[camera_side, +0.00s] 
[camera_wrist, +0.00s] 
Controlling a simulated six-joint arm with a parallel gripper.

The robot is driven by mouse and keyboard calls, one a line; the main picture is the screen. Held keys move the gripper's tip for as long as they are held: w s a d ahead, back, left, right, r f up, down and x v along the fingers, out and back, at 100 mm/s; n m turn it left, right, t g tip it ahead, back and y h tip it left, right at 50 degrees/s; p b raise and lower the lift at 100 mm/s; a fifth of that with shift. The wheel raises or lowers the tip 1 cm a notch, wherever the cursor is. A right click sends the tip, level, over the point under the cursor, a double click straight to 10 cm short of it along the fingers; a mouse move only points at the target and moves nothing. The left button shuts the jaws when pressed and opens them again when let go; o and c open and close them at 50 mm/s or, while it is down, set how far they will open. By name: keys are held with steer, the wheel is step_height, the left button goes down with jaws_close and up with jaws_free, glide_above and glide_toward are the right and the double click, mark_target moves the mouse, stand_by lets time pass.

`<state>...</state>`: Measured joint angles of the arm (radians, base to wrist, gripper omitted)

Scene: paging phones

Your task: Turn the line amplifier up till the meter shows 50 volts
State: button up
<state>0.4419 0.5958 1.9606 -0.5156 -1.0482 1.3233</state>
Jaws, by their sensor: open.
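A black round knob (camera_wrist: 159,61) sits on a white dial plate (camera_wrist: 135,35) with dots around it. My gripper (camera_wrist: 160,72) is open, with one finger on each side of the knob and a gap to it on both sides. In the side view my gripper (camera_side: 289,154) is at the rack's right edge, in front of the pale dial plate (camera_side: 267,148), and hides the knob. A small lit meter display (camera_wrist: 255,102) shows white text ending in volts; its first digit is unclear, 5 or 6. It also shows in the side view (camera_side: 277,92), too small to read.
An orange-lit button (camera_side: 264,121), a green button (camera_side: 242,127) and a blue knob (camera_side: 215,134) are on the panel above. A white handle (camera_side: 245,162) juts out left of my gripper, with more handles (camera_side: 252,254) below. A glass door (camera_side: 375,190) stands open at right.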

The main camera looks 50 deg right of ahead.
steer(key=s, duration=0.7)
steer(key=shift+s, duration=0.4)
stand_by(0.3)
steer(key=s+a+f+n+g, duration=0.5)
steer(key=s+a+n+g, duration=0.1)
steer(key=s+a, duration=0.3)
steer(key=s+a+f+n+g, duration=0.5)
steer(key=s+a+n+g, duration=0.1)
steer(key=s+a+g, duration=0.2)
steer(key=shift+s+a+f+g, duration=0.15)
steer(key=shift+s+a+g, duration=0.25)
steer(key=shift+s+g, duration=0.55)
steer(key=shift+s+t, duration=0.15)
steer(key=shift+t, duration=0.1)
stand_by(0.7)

━━━━━━━━━━━━━━━━━━━━

Work out how many lines above have the string "joint" in them, and give only the number.

2